Cover a grill in aluminum foil before cooking on it, which is easily thrown away after a meal. You'll spend less time afterwards scraping off chunks of burnt on food between the bars.
Before you dig in, put water on to heat. It will boil as you enjoy your meal, and will hopefully be ready for wash water when the last bite disappears.
Use one of your cooking pots as the washbasin. While you're busy cleaning utensils and dishes, the biggest one will be soaking, maybe even done by the time you finish cleaning everything else.

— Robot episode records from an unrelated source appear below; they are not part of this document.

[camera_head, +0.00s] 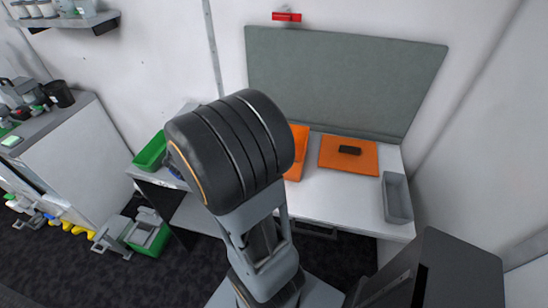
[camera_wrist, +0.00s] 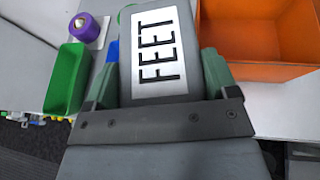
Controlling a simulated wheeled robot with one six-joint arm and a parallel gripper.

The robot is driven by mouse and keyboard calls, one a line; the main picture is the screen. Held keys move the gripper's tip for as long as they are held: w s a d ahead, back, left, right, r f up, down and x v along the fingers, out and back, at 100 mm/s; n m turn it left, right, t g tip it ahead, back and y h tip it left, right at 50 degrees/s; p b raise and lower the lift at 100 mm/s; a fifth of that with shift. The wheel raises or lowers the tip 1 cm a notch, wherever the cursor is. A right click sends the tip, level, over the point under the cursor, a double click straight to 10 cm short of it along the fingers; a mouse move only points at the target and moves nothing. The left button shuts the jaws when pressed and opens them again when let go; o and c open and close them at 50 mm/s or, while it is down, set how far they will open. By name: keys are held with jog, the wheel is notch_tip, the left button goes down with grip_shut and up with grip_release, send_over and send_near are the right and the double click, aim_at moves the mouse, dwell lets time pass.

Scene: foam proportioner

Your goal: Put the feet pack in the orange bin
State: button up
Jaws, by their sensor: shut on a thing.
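The feet pack (camera_wrist: 158,50), a grey block with a white label reading "FEET", is in the wrist view between the two fingers of my gripper (camera_wrist: 160,78). My gripper is shut on it. The orange bin (camera_wrist: 262,72) is open-topped and lies just right of the pack in the wrist view, with its inside partly visible. In the head view, an orange shape that seems to be the bin (camera_head: 298,146) shows behind my arm, mostly covered. My gripper and the pack are hidden behind my arm there.
A green bin (camera_wrist: 67,78) and a purple roll (camera_wrist: 88,28) are left of the pack. On the white table (camera_head: 340,196), an orange mat (camera_head: 330,158) holds a black object (camera_head: 350,150). A grey tray (camera_head: 397,198) stands at the right end. A grey panel (camera_head: 340,80) rises behind.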

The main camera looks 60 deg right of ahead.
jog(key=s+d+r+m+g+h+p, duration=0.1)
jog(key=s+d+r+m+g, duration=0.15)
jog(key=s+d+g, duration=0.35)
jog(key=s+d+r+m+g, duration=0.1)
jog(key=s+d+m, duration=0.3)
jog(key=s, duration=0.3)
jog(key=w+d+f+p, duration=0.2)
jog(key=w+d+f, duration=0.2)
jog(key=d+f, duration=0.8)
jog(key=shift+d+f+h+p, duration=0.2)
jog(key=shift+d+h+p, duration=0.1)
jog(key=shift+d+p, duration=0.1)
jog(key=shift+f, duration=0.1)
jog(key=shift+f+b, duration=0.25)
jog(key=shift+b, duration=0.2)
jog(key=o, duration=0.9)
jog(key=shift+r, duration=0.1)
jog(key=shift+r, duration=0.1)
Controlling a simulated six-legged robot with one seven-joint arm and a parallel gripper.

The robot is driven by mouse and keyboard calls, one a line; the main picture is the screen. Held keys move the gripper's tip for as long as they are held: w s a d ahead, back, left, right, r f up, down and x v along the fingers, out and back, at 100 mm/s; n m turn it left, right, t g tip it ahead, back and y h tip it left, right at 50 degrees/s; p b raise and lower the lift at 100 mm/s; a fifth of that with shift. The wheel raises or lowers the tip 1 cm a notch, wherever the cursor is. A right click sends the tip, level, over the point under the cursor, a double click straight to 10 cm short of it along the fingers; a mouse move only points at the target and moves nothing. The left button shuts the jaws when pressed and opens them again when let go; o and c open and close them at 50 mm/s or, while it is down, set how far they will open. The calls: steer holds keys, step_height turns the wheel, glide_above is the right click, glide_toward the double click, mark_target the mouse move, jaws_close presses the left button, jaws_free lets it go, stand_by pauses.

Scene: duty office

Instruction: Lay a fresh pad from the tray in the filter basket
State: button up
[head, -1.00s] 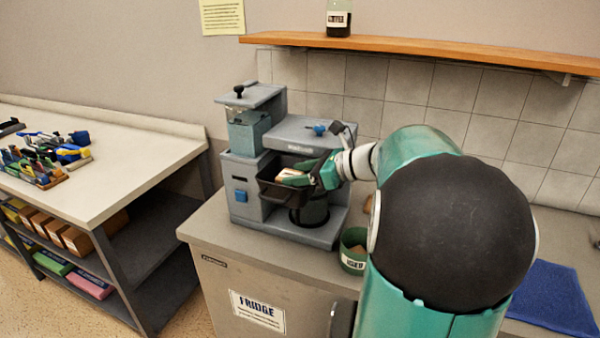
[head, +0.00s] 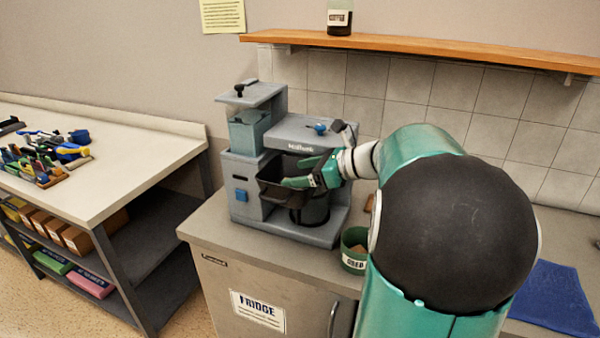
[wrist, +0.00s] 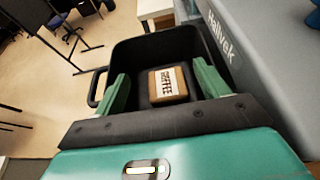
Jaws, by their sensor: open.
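The filter basket (head: 270,188) is a dark square bin pulled out at the front of the grey coffee machine (head: 300,135). In the wrist view the basket (wrist: 140,50) has a handle on its left side. A tan pad (wrist: 168,86) with a white "COFFEE" label lies inside it, on the basket floor. My gripper (head: 297,172) is at the basket's opening; in the wrist view its green fingers (wrist: 160,92) are spread on either side of the pad, with gaps to it. The pad is hidden in the head view. The tray is not clearly seen.
A green cup (head: 353,255) labelled "USED", with something tan in it, stands right of the machine on the fridge top. A blue cloth (head: 553,297) lies at the right. A wooden shelf (head: 420,48) with a jar runs above. A workbench (head: 110,165) with tools stands left.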

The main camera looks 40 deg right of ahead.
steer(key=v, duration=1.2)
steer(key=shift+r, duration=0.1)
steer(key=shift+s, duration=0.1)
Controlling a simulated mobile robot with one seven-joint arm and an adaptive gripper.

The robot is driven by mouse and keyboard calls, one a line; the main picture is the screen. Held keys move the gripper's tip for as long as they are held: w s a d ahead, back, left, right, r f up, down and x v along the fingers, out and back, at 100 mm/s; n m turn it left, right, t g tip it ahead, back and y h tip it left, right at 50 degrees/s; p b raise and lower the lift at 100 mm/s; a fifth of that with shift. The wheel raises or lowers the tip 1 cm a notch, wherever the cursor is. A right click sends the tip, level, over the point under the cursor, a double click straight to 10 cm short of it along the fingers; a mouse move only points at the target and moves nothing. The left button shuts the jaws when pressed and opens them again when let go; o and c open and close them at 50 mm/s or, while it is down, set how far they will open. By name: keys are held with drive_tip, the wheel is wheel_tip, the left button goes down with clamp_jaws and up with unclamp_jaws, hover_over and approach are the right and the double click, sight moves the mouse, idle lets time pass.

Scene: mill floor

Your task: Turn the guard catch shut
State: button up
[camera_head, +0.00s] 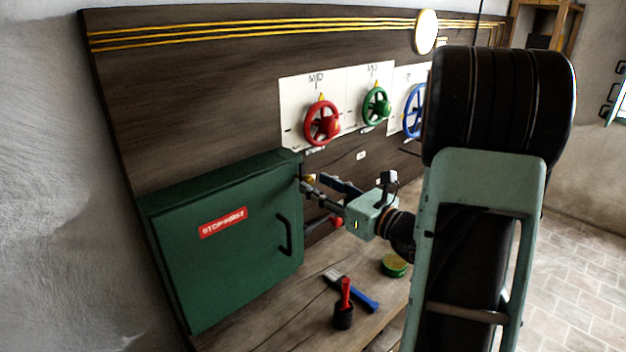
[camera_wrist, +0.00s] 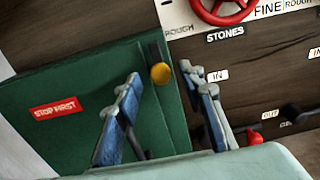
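The green guard box (camera_head: 225,275) stands at the left with its door closed; it bears a red "STOP FIRST" label and a black handle. What looks like its catch, a round yellow knob (camera_wrist: 160,75) with a dark bar above it, sits at the door's right edge in the wrist view. In the head view the knob (camera_head: 308,179) is small and partly hidden by my gripper (camera_head: 320,183). In the wrist view my gripper (camera_wrist: 160,86) is open, its blue-grey fingers either side of the knob. I cannot tell whether either finger touches it.
Red (camera_head: 322,123), green (camera_head: 376,106) and blue (camera_head: 414,110) handwheels are on the panel above. A blue-handled brush (camera_head: 358,294), a black cup (camera_head: 343,317) with a red handle and a green tin (camera_head: 394,265) are on the bench below my gripper.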

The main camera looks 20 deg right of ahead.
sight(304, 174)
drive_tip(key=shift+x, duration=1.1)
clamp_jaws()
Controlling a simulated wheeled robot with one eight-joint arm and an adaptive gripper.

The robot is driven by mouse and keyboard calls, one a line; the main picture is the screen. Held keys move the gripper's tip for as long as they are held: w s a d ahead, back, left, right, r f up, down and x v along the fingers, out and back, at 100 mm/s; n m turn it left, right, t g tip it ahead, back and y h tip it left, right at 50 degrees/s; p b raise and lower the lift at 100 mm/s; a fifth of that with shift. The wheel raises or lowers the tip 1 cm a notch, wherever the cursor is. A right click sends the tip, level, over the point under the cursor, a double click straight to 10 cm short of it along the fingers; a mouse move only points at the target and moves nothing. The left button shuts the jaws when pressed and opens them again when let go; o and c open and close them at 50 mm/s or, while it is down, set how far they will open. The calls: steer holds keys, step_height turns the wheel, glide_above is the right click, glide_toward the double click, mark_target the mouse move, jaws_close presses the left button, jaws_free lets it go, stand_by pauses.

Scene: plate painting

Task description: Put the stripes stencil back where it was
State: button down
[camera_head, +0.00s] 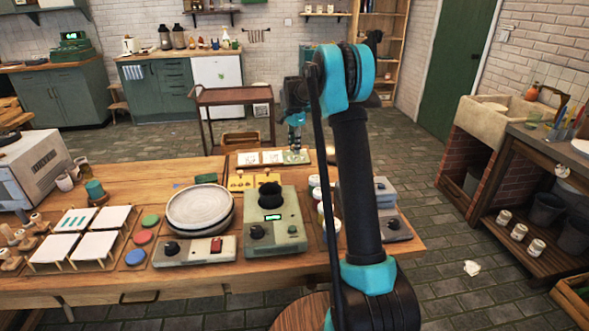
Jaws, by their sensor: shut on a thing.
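My gripper (295,146) points down at the far edge of the wooden table, over the right end of a row of small square cards. It is shut on a small thing there, which I take to be the stripes stencil (297,158), a greenish square right under the fingertips. Its pattern is too small to make out. I cannot tell whether it touches the board below or hangs just above it. Two white stencil cards with faint marks, a left one (248,159) and a middle one (273,157), lie beside it to the left.
A yellow block (240,182) sits nearer than the cards. A round pale plate (199,206) rests on a turntable, next to a grey-green device (275,222) with a dark cup on top. White tiles (75,220) lie on racks at left. A brown cart (235,98) stands behind the table.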

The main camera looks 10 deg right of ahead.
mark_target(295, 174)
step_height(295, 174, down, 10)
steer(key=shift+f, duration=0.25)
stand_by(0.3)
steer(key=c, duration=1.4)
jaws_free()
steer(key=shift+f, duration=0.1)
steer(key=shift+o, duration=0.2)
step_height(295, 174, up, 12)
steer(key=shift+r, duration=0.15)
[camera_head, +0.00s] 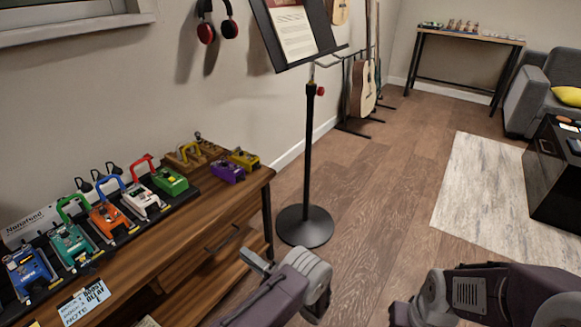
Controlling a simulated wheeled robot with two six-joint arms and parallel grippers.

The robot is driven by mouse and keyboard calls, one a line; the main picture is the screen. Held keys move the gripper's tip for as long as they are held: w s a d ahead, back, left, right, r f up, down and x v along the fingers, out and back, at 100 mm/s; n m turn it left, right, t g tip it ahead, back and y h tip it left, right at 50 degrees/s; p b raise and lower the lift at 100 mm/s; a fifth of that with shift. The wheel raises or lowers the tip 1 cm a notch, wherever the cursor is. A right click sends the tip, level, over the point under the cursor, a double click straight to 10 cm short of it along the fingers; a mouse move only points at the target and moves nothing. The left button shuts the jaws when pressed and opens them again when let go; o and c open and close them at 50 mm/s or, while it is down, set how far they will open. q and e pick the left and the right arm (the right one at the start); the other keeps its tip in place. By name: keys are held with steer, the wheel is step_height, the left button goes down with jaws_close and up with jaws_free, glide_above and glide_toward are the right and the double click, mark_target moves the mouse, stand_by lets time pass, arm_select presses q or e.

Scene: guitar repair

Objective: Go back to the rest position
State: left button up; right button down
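The wooden cabinet (185,255) at left bears several coloured pedals, including a green one (170,181) and a purple one (228,172). A music stand (308,150) rises just beyond my left gripper. A rug (500,200) and black table (555,180) lie right.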

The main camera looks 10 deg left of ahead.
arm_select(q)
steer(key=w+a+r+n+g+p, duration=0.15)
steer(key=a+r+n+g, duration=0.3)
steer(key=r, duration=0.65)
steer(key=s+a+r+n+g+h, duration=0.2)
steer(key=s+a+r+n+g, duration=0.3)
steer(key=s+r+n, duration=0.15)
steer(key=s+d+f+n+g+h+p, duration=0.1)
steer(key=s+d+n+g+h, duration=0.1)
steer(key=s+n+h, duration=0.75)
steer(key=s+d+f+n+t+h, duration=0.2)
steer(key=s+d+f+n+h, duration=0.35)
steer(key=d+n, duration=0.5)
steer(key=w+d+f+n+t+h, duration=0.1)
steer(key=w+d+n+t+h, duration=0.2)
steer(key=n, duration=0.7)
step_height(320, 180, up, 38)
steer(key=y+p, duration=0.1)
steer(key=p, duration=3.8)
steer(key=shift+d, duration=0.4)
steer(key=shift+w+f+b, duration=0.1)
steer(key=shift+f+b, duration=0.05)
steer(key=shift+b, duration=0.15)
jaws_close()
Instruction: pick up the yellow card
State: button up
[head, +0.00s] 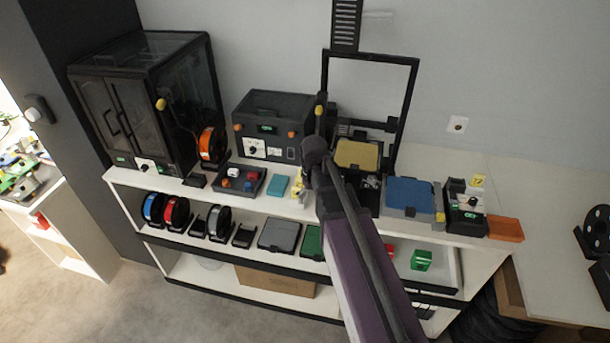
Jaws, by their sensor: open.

Skewers don't necessarily need scrubbing to remove residue and marshmallow traces. Stick them in the fire until the food bits burn off.
Wooden Surfaces
Over time, the finish will wear off on your woodenware, and you will be able to see the grain show through. Bits of food can get trapped there, spoil, and affect anything eaten off that surface. Be sure to treat your wood in the recommended intervals, and inspect the surface before using.
Ziploc Bag Meals
A simple breakfast is scrambling an egg, ham, shredded cheese, and other toppings into a Ziploc bag and placing in boiling water for 10 minutes. Eat right from the bag, and throw away when done. Do some digging and you can find a wide range of meals prepared this way.
And finally, links to some simple recipes that can fit any campsite and Dagorhirrim budget:
Shish-ka-bobs http://www.recipezaar.com/182976
Campfire potatoes http://www.recipezaar.com/30694
Pigs in a blanket http://www.koa.com/recipes/files/0306.htm
Streamtail's Specialty
from Sirilay
1 roll of biscuits Toppings: cinnamon, sugar, cocoa powder, etc.
1/2 stick of butter or margarine
Melt butter in a pan. Roll biscuits into balls and brown them as you would marshmallows. While still warm, roll lightly in butter and sprinkle with chosen toppings.
Option 1: Use honey instead of butter.
Option 2: Instead of sprinkling on toppings, separate into bowls and roll cooked biscuits in bowls to coat them.